THE EXERCISE: Filter the records for lines holding the string "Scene".

RECORD SET:
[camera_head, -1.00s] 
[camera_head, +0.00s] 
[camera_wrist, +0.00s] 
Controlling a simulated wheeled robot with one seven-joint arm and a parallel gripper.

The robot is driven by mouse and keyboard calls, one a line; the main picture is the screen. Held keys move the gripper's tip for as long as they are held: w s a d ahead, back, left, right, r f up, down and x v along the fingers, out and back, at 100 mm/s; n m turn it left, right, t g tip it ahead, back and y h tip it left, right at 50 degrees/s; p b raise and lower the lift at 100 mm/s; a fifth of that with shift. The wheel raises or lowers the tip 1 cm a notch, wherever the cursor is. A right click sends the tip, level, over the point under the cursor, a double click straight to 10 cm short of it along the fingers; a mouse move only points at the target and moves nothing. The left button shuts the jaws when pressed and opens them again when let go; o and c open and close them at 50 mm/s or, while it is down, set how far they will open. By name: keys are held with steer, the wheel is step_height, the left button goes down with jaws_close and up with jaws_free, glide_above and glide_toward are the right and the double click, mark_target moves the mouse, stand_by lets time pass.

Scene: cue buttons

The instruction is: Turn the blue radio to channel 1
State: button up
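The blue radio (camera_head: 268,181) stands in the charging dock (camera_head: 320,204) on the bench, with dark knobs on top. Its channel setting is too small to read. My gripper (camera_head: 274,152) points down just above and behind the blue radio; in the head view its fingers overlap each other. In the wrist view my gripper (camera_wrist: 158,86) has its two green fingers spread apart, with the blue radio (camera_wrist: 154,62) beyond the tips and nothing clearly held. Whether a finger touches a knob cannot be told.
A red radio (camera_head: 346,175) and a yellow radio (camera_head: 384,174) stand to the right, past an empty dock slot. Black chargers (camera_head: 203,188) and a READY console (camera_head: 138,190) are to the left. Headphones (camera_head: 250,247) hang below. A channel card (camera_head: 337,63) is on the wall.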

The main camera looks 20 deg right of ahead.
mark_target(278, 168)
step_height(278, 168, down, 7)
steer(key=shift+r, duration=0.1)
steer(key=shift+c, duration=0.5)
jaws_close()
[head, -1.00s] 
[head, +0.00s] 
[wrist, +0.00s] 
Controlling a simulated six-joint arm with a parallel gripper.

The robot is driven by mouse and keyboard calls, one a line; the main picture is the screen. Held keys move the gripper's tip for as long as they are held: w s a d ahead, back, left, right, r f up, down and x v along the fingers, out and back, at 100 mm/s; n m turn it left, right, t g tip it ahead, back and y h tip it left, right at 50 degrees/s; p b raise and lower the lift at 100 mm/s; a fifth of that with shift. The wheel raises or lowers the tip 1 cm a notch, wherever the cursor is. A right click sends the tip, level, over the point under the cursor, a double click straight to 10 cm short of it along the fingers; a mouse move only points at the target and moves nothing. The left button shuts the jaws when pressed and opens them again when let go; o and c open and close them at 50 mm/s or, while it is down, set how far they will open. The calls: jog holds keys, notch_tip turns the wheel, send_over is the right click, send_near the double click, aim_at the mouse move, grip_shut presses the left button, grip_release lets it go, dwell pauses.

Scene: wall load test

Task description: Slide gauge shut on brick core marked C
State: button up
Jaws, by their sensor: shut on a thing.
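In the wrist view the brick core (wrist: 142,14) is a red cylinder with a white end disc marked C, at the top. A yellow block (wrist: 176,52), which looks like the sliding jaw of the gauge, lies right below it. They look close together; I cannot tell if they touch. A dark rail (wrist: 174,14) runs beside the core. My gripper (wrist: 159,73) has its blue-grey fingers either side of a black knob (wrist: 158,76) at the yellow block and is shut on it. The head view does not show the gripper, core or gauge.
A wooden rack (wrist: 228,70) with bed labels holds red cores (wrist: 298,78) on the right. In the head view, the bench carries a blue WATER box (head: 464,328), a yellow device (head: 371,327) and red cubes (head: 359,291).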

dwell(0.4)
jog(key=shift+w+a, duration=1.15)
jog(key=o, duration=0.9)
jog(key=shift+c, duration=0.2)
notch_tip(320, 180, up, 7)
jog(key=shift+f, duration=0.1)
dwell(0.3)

==

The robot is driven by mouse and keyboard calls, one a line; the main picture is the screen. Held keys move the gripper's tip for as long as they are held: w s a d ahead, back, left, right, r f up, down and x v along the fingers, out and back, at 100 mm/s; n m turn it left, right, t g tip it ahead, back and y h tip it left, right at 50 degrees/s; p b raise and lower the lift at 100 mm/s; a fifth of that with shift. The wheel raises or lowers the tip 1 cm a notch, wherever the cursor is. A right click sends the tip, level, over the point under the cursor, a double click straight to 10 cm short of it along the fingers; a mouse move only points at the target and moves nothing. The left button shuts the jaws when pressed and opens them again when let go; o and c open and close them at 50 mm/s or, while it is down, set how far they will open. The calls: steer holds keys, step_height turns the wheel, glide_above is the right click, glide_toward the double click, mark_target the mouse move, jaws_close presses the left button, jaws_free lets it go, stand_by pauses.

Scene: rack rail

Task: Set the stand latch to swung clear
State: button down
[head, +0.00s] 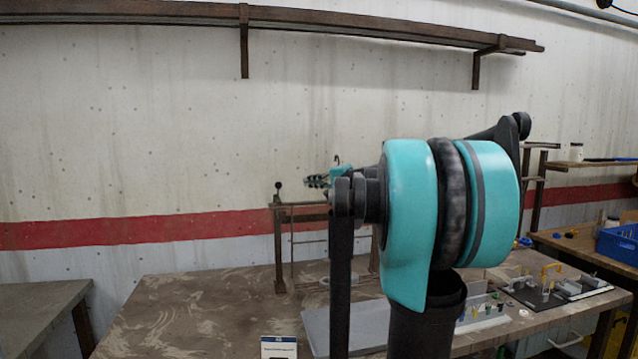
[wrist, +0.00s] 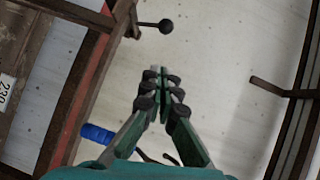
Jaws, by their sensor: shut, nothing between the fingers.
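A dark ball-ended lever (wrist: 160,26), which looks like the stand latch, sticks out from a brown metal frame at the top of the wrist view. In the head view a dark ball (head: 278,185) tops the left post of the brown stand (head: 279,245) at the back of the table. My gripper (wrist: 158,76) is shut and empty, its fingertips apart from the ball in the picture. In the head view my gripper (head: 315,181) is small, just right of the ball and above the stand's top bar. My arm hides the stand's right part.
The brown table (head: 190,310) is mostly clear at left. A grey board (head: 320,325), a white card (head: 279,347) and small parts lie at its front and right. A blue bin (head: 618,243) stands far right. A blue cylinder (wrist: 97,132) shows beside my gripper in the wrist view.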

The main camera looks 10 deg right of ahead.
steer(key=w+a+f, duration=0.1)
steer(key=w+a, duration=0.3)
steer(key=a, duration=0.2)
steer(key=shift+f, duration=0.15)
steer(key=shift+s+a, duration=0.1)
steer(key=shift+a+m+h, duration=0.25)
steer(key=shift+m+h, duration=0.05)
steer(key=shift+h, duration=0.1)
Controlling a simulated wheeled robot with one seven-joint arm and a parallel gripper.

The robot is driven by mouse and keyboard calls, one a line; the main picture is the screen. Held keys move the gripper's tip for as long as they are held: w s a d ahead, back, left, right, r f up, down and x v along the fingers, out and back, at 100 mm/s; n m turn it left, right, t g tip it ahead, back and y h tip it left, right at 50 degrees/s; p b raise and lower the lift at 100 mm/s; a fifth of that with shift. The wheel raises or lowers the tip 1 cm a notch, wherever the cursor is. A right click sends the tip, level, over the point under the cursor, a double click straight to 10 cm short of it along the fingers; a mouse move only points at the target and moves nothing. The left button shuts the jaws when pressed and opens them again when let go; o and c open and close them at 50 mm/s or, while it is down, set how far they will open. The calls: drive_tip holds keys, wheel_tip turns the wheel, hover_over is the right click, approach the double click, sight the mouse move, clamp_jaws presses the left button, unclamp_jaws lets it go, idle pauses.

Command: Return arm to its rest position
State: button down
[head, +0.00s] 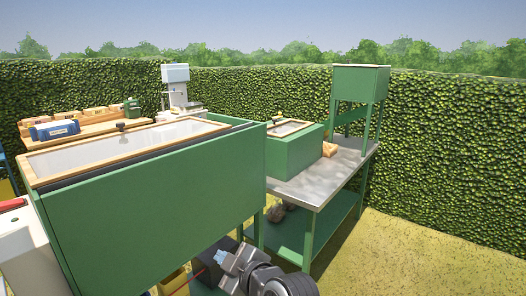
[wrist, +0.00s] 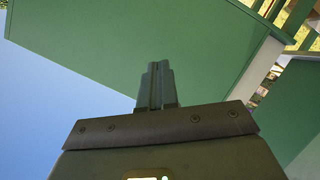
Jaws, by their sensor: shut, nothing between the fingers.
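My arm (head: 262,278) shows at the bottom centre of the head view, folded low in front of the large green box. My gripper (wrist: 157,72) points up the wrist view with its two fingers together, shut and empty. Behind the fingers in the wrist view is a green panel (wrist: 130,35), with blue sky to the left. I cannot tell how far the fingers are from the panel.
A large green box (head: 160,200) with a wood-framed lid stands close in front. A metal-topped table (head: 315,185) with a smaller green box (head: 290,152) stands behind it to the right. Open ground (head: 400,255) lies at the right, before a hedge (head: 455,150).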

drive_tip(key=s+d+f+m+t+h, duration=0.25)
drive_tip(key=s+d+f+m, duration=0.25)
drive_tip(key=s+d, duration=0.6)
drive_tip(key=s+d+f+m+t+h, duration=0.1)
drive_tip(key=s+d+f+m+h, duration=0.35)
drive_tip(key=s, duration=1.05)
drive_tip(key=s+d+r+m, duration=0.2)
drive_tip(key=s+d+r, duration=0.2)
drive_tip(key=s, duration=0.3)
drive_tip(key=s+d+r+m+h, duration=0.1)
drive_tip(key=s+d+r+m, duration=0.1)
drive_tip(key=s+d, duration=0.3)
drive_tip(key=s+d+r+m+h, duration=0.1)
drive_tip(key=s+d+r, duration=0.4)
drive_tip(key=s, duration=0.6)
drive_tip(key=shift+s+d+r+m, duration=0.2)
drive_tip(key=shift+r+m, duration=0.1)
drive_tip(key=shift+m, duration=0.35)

THE SOLUTION:
Scene: cue buttons
Scene: wall load test
Scene: rack rail

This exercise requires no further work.